● **COLLECTED DATA**:
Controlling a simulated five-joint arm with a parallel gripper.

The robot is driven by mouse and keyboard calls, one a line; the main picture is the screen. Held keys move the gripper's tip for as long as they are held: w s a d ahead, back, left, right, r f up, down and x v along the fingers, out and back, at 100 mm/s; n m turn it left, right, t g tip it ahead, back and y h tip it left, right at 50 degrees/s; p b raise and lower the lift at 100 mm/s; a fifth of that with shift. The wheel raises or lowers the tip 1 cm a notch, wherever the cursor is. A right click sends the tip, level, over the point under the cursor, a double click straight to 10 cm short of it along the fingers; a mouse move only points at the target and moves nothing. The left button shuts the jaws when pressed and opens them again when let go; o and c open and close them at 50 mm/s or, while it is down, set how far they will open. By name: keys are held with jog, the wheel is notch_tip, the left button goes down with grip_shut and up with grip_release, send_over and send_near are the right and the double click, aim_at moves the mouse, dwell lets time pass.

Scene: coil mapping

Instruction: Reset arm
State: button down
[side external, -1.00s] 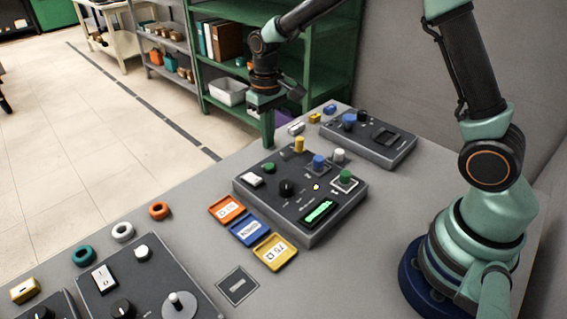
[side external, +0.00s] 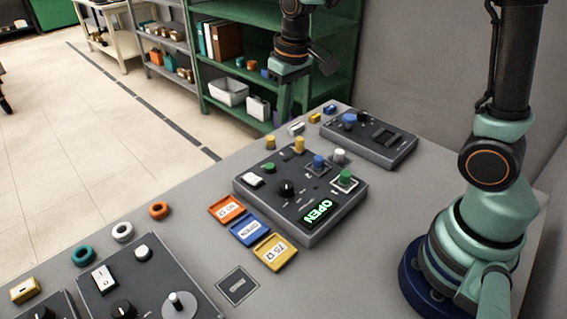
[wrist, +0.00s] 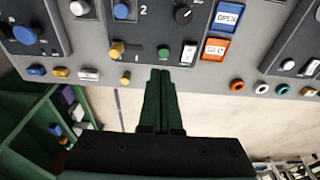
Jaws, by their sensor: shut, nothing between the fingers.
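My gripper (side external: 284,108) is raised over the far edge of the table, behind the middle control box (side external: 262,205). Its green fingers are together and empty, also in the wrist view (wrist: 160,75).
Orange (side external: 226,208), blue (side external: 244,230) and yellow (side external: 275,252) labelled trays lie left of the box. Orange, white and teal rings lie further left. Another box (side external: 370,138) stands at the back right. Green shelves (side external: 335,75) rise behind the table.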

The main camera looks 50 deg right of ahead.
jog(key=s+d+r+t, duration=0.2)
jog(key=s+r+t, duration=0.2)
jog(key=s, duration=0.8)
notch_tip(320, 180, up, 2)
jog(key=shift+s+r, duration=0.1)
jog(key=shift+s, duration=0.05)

● **EXERCISE BRIEF**: Quote each line of the listing exactly, but leave the pictures out.

● **THE SOLUTION**:
Controlling a simulated five-joint arm with a parallel gripper.

The robot is driven by mouse and keyboard calls, one a line; the main picture is the screen. Held keys move the gripper's tip for as long as they are held: w s a d ahead, back, left, right, r f up, down and x v along the fingers, out and back, at 100 mm/s; n m turn it left, right, t g tip it ahead, back and y h tip it left, right at 50 degrees/s; p b raise and lower the lift at 100 mm/s; a fifth of that with shift. The wheel raises or lowers the tip 1 cm a notch, wherever the cursor is. A right click sends the tip, level, over the point under the cursor, a double click straight to 10 cm short of it along the fingers; a mouse move only points at the target and moves nothing. The left button shuts the jaws when pressed and opens them again when let go; o and c open and close them at 50 mm/s or, while it is down, set how far they will open. By name: keys are held with jog, the wheel is notch_tip, the left button goes down with grip_shut and up with grip_release, send_over and send_near are the right and the double click, aim_at moves the mouse, dwell lets time pass.

Scene: coil mapping

Instruction: Reset arm
State: button down
[side external, -1.00s] 
[side external, +0.00s] 
[wrist, +0.00s] 
Jaws, by their sensor: shut, nothing between the fingers.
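My gripper (side external: 284,108) is raised over the far edge of the table, behind the middle control box (side external: 262,205). Its green fingers are together and empty, also in the wrist view (wrist: 160,75).
Orange (side external: 226,208), blue (side external: 244,230) and yellow (side external: 275,252) labelled trays lie left of the box. Orange, white and teal rings lie further left. Another box (side external: 370,138) stands at the back right. Green shelves (side external: 335,75) rise behind the table.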

The main camera looks 50 deg right of ahead.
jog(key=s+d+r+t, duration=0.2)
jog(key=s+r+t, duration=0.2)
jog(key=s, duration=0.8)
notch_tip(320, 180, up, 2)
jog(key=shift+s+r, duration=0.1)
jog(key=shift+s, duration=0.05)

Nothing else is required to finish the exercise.